Jan 17, 2023
Rate Limiting and Throttling
Rate Limiting and Throttling are strategies for limiting network traffic.
They are part of a wider range of policies named API management.
Even though they are both designed to limit API access, they essentially have different intentions.
Rate Limiting
Rate Limiting is a security measure meant to protect a service from malicious or excessive usage by limiting the number of requests a user or system can make to its API over a given period of time.
When the limit is reached, all requests that exceed it will be rejected by the API with an HTTP 429 "Too Many Requests"
.
These requests are usually tracked using either the IP address of the client or its API key.
Among other things, it helps protect a system against brute force attacks, denial of service attacks, or web scraping.
Here is an overview of the two most common Rate Limiting strategies.
Token Bucket
The token bucket is an algorithm that allows a maximum number of requests to be processed at once.
The bucket holds a certain number of tokens (e.g. 5).
When a request is processed, a token is removed from the bucket.
If there are no more tokens in the bucket, the request is automatically rejected.
At the same time, tokens are added to the bucket at a fixed rate (e.g. 1 every 10 seconds) while there is free space in it.
Fixed Window
The fixed window is an algorithm that allows a maximum number of requests to be processed during a fixed time window.
The time window has an initial counter (e.g. 5 requests per minute).
When a request is processed within a specific time window, its counter is decremented by 1.
If the counter gets to 0, any further requests are blocked until the window resets.
Throttling
Throttling, on the other hand, is a performance management technique meant to ensure the fair usage of a shared resource by controlling the amount of traffic the API can handle.
When the limit is reached, all requests that exceed it will be queued so that they can be processed in a subsequent window.
If a request cannot be processed after a certain number of attempts, it will be dropped from the queue and rejected by the API.
Here is an overview of three most common retry strategies.
Immediate retry
The application immediately retries the request once.

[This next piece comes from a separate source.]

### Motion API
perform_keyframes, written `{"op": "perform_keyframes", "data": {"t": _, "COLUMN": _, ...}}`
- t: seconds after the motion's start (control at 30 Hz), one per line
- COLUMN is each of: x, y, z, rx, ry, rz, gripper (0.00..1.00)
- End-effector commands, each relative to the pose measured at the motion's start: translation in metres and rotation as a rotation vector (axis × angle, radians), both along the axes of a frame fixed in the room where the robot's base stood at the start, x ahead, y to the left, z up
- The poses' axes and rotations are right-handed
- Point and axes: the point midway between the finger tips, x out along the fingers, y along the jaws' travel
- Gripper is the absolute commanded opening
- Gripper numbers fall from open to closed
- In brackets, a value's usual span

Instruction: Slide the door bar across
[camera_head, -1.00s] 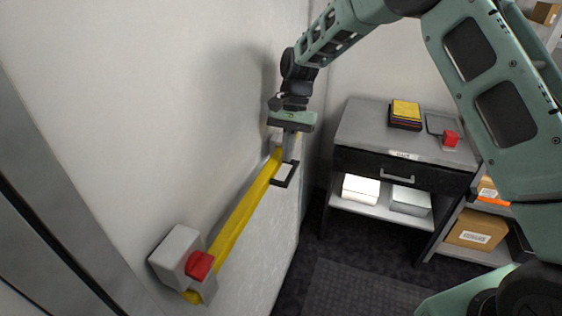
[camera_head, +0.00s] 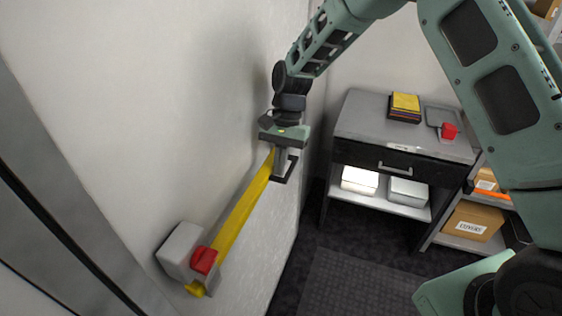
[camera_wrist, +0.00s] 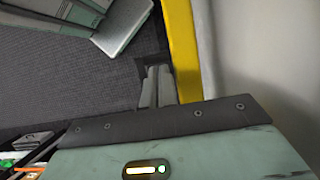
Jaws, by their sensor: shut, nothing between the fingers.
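The yellow door bar (camera_head: 241,216) runs slantwise along the pale wall on the left. Its near end passes through a grey bracket with a red block (camera_head: 204,260). A black squared handle (camera_head: 288,170) shows near its far end; my gripper hides how it joins the bar. My gripper (camera_head: 279,173) points down at that far end, its shut fingers at the handle's wall-side part. In the wrist view the closed fingers (camera_wrist: 158,88) lie beside the yellow bar (camera_wrist: 184,50), with the dark handle (camera_wrist: 147,68) around their tips. I cannot tell whether they touch it.
A grey-topped workbench (camera_head: 370,115) with a drawer stands at the back, holding a stack of yellow-topped items (camera_head: 405,107) and a red object (camera_head: 449,131). Shelves with cardboard boxes (camera_head: 473,222) stand at right. A dark floor mat (camera_head: 350,285) lies clear in front.

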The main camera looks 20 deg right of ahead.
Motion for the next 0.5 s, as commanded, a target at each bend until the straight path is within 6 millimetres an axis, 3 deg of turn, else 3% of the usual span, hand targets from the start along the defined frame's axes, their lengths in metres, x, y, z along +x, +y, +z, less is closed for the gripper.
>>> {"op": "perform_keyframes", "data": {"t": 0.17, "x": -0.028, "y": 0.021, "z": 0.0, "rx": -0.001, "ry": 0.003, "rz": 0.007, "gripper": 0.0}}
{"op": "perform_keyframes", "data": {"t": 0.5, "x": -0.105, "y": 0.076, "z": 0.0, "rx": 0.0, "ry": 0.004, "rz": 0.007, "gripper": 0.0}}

In case of rejection, the application automatically switches to an alternative strategy such as regular intervals or exponential back-off.
Regular intervals
The application waits for the same period of time between each attempt. For example, 1 retry every 5 seconds.
Exponential back-off
The application waits a short time before the first retry, and then exponentially increasing time between each subsequent retry. For example, 1 retry after 1 second, then 3 seconds, 9 seconds, etc.